As has been the case since last summer, less wheat (and by-products of wheat) was used in the production of compound animal feed, with more use of barley, oats and maize (and their by-products). The balance may shift back towards wheat as supplies become available following this year’s harvest. Use of oilseed cake and meal was 7% lower overall but falls for other oilseeds were partly offset by a rise in the use of sunflower meal.

FAO Meat Price Index up for fifth consecutive month

Latest figures from the UN Food & Agriculture Organisation (FAO) show global meat prices rose for the fifth consecutive month. The FAO’s Meat Price Index reached a record high in July, at 204.8 points. This was almost 2% higher than a month earlier and 14% above last year’s level for the same month. The situation reversed from the previous month, whereby higher bovine prices led the Meat Price Index, encouraged by limited export supplies from Australia whilst there was continuing strong demand from the Asian countries. Sheep and poultry meat prices also strengthened. In contrast, pig quotations, while still high, fell back from the peak in June, due to somewhat subdued demand.

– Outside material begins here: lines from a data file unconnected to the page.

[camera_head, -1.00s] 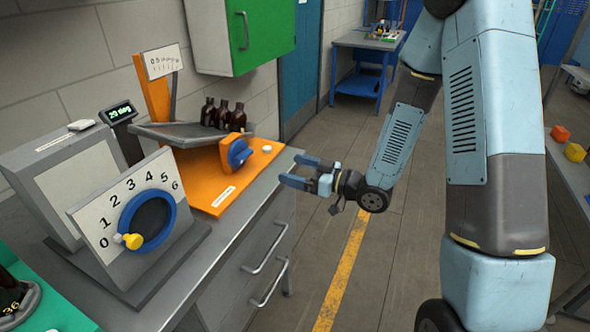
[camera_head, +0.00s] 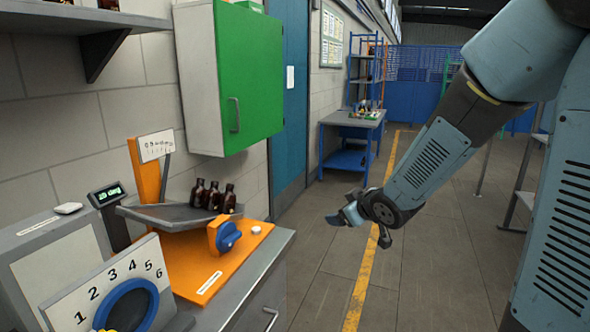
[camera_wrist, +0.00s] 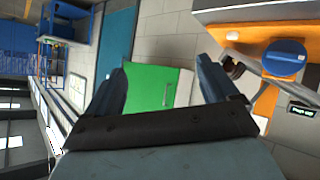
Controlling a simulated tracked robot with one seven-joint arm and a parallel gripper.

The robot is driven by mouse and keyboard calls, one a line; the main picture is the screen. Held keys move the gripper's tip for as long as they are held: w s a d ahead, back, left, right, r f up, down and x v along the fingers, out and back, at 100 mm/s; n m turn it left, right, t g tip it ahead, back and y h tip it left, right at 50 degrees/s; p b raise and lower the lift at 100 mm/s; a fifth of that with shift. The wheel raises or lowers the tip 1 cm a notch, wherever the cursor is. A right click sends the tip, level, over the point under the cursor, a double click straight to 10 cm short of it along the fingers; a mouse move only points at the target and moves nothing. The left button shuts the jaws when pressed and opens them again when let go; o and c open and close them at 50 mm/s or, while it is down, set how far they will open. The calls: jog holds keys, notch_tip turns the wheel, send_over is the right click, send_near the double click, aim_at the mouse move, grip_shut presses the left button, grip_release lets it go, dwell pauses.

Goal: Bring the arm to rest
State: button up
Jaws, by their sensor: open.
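My gripper (camera_head: 342,217) is at the right of the workbench in the head view, in the air over the floor and apart from everything. In the wrist view its two fingers (camera_wrist: 160,92) stand apart with nothing between them. My arm comes down from the upper right of the head view. Several amber bottles (camera_head: 213,197) stand upright on a grey tilted tray (camera_head: 172,216) on the bench, left of my gripper.
The grey bench (camera_head: 262,284) holds an orange base (camera_head: 205,262) with a blue knob (camera_head: 229,236), a numbered dial panel (camera_head: 112,287) and a small display (camera_head: 107,195). A green cabinet (camera_head: 243,85) hangs on the wall. A blue table (camera_head: 350,138) stands farther back. Floor around my gripper is clear.

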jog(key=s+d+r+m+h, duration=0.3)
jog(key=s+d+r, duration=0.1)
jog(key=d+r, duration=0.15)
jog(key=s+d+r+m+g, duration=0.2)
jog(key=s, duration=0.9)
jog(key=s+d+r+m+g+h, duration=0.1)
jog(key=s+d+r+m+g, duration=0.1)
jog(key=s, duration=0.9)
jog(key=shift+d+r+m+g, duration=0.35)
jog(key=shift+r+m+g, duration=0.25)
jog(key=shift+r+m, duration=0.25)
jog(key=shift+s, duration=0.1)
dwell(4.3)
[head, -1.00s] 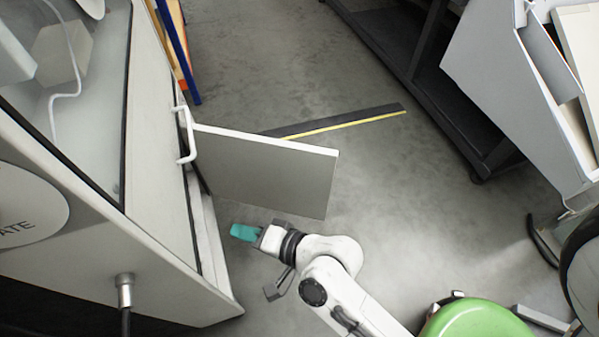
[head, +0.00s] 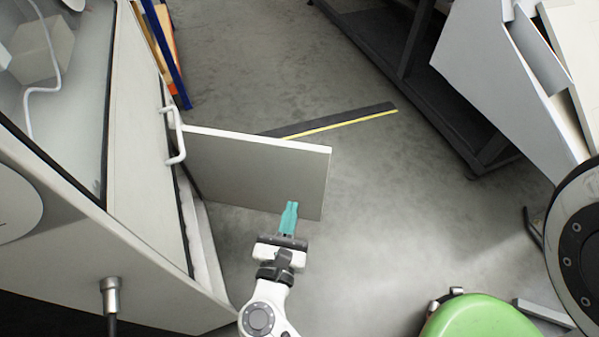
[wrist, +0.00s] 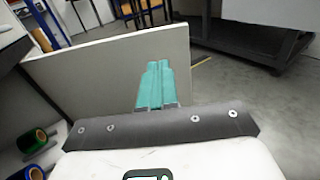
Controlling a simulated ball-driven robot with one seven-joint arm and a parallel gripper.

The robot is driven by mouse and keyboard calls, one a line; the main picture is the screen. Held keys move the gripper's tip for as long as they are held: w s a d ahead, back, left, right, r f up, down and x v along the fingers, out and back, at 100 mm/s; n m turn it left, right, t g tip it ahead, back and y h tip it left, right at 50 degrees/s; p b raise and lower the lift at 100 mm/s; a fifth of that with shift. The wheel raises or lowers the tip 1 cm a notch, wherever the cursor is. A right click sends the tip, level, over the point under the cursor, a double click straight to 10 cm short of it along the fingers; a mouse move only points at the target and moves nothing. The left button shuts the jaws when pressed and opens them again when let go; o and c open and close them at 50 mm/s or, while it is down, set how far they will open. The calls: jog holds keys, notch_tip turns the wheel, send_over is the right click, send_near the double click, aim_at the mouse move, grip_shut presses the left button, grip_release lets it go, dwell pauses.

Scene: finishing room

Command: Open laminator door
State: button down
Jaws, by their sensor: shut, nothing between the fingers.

The overall FAO Food Price Index fell in the latest month and was around 2% below the previous year’s level. At 203.9, this was the first time the overall index had been below the Meat Price Index since September 2006. The downturn was largely a result of sharp declines in the Cereal price Index as prospects for this summer’s harvest remain favourable. There were also downward trends in the Dairy and Vegetable Oil Indices, influenced by market imbalances.